RECORD EXCERPTS
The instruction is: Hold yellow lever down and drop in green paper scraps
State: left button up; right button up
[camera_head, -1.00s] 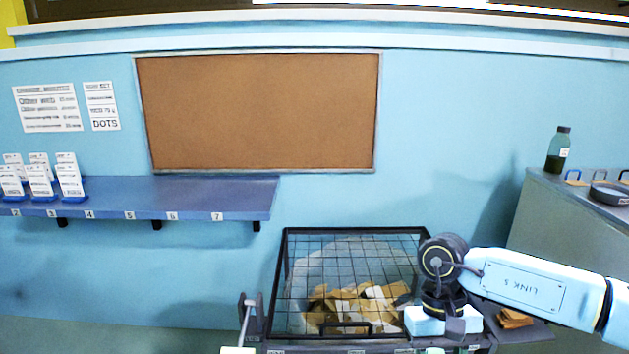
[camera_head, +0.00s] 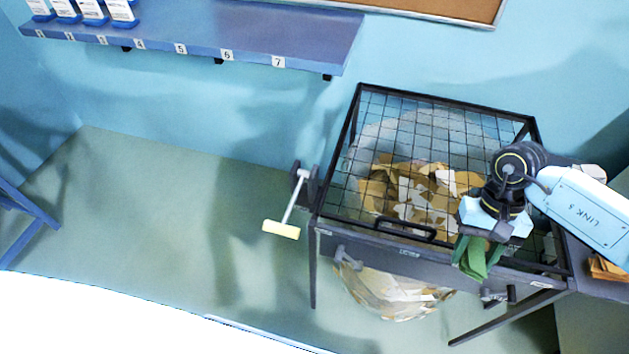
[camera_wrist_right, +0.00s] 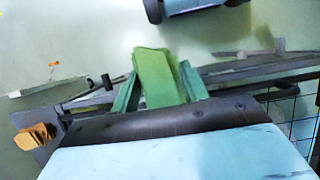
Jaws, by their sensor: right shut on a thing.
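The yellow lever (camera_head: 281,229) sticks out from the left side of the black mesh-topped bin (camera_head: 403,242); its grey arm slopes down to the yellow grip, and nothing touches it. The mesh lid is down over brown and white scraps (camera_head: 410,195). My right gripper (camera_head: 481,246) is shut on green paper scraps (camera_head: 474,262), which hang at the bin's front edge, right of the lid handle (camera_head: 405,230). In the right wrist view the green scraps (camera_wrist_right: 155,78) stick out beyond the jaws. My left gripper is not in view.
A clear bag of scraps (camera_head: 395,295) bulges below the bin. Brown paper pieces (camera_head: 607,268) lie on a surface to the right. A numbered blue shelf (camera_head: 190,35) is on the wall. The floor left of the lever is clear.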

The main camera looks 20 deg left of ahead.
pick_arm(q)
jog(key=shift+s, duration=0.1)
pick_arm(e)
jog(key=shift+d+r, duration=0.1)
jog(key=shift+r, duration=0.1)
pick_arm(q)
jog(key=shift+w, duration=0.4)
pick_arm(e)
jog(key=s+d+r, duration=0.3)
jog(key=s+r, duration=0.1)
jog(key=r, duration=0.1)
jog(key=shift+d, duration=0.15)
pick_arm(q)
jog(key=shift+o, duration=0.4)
==
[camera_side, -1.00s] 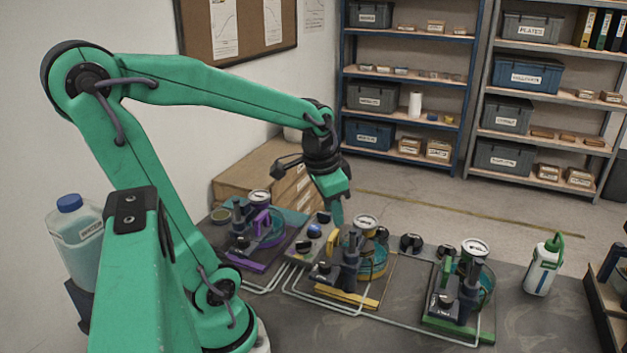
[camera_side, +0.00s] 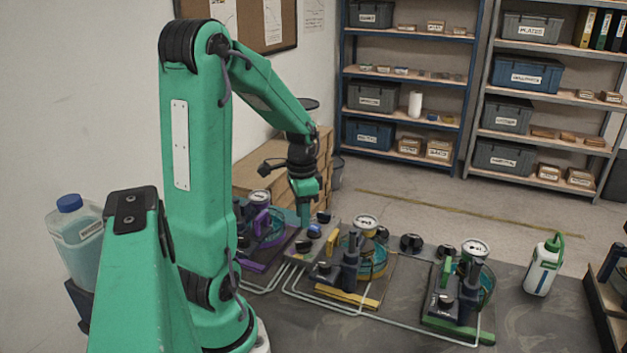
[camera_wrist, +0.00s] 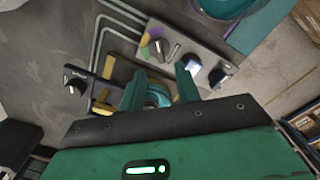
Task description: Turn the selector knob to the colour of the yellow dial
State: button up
---
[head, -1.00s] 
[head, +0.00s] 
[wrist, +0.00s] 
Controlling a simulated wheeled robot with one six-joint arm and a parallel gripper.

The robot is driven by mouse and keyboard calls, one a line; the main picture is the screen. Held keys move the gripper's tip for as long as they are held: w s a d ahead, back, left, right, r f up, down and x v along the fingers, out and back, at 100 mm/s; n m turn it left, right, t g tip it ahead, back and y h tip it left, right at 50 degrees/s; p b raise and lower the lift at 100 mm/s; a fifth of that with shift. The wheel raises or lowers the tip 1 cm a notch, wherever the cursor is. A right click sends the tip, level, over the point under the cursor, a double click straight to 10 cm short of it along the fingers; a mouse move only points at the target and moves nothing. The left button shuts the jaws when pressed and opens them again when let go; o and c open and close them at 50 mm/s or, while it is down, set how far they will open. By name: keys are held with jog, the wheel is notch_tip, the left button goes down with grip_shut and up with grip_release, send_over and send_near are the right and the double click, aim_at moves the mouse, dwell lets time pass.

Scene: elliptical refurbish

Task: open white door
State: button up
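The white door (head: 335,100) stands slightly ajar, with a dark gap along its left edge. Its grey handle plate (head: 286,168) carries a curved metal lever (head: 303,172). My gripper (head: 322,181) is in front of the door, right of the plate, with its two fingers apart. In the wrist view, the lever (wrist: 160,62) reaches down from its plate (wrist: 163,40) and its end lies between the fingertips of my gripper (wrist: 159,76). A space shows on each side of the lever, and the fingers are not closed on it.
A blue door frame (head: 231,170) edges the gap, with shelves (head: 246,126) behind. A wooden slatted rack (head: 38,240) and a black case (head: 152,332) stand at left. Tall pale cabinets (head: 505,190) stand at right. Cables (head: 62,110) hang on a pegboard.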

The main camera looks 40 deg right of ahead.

WHAT IS BEING ASKED
Do not copy any pictures. Retype exactly the stretch from the line with "The instruction is: Hold" through the line with "[camera_wrist_right, +0.00s]".

FINISHED EXERCISE
The instruction is: Hold yellow lever down and drop in green paper scraps
State: left button up; right button up
[camera_head, -1.00s] 
[camera_head, +0.00s] 
[camera_wrist_right, +0.00s] 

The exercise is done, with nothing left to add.